→ Aim of the task: Everything from the first line of the records to the line containing "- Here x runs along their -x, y", inclusive, is to be extracted exactly, and nothing more.

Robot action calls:
>>>
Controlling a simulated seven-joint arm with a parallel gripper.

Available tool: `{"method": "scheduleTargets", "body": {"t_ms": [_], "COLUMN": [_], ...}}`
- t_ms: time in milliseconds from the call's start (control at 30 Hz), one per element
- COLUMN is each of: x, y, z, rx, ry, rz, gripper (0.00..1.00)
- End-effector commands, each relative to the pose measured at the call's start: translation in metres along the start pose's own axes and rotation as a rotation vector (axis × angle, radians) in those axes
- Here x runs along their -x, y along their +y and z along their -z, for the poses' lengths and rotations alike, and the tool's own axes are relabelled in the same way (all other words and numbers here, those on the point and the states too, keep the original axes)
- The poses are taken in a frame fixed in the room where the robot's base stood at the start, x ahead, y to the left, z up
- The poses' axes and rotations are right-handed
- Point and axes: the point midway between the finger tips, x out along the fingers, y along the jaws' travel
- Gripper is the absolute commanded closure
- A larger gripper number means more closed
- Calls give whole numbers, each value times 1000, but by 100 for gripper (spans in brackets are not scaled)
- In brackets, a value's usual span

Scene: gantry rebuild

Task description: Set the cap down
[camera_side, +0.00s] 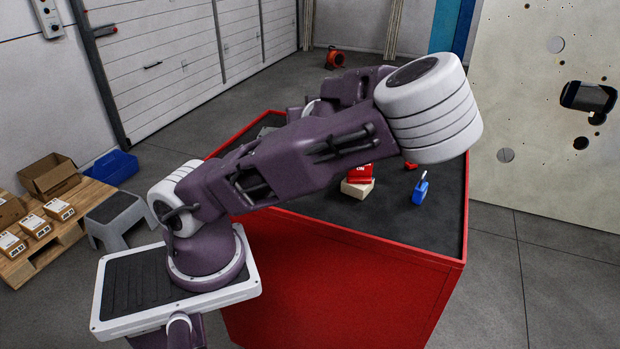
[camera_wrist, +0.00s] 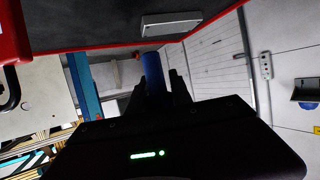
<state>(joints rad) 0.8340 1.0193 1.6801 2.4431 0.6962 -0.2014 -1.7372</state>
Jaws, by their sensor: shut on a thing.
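My gripper (camera_wrist: 166,82) shows in the wrist view as two dark fingers, shut on a dark blue piece that looks like the cap (camera_wrist: 157,68). Its full shape is hard to make out between the fingers. The wrist picture is turned over, with the workbench's black top (camera_wrist: 90,25) along the upper edge. The held piece appears clear of that top, though its height is hard to judge. In the side view my arm hides the gripper and the held piece; the red workbench (camera_side: 340,270) stands behind my arm.
On the bench in the side view are a red item (camera_side: 360,174) on a pale block (camera_side: 357,189), a blue item with a white tip (camera_side: 419,192) and a small red item (camera_side: 411,165). The bench's front right is clear. A grey box (camera_wrist: 171,24) lies near the edge.

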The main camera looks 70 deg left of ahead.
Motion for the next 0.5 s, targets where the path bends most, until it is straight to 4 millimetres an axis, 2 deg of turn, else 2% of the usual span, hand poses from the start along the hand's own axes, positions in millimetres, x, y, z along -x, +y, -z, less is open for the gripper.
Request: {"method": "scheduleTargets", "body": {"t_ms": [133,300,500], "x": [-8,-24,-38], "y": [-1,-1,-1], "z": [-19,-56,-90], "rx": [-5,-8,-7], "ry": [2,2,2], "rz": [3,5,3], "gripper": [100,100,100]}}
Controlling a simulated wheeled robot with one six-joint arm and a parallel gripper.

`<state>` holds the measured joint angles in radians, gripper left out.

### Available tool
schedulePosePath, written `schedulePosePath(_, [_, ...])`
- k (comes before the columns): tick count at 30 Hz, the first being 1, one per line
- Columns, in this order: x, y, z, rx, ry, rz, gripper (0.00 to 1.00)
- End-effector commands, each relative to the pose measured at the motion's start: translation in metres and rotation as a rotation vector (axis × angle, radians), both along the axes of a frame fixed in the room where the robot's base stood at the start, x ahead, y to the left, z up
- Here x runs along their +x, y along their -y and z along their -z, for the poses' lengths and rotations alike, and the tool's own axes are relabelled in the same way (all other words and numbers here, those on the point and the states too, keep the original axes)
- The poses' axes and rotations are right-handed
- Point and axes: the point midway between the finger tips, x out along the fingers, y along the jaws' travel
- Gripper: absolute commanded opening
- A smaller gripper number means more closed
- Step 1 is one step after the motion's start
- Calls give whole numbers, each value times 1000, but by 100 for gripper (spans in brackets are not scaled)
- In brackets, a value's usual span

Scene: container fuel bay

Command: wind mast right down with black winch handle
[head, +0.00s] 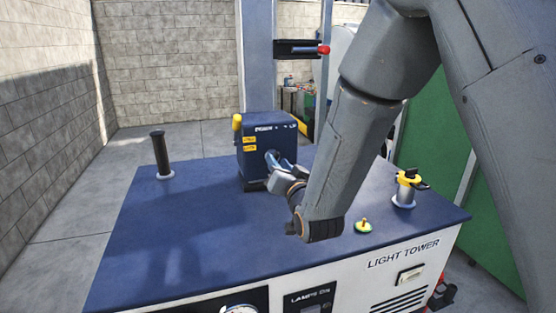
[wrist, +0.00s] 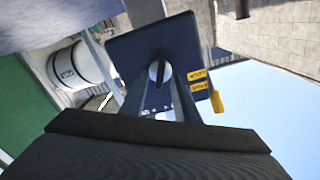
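The winch is a dark blue box (head: 268,150) with yellow labels, standing on the blue top of the light tower cabinet (head: 190,225). It also shows in the wrist view (wrist: 135,50). My gripper (head: 272,160) reaches its front face from the right. In the wrist view my fingertips (wrist: 162,74) are close together around or in front of a small round grey part on that face. I cannot tell whether they grip it. No black winch handle shows clearly at the winch; my gripper covers that spot. A grey mast column (head: 257,60) rises behind the box.
A black upright cylinder (head: 160,155) stands on the left of the cabinet top. A yellow-topped fitting (head: 408,187) and a small green-and-yellow knob (head: 363,226) are at right. A red-tipped part (head: 323,49) sits on a black bracket behind. Block walls enclose the back and left.

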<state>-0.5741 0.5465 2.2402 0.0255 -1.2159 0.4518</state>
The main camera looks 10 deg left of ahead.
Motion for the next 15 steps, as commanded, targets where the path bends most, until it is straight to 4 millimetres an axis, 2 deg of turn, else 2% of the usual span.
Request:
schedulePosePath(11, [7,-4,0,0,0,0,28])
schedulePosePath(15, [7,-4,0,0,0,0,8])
<<<
→ Complete output:
Controlling a simulated seven-joint arm with a parallel gripper.

Available tool: `{"method": "scheduleTargets", "body": {"t_ms": [_], "COLUMN": [_], ...}}`
- t_ms: time in milliseconds from the call's start (control at 30 Hz), one per element
- COLUMN is each of: x, y, z, rx, ry, rz, gripper (0.00..1.00)
- End-effector commands, each relative to the pose measured at the call's start: translation in metres along the start pose's own axes and rotation as a rotation vector (axis × angle, radians) in those axes
- Here x runs along their -x, y along their +y and z along their -z, for the poses' lengths and rotations alike, and the tool's own axes are relabelled in the same way (all other words and numbers here, those on the point and the states too, keep the original axes)

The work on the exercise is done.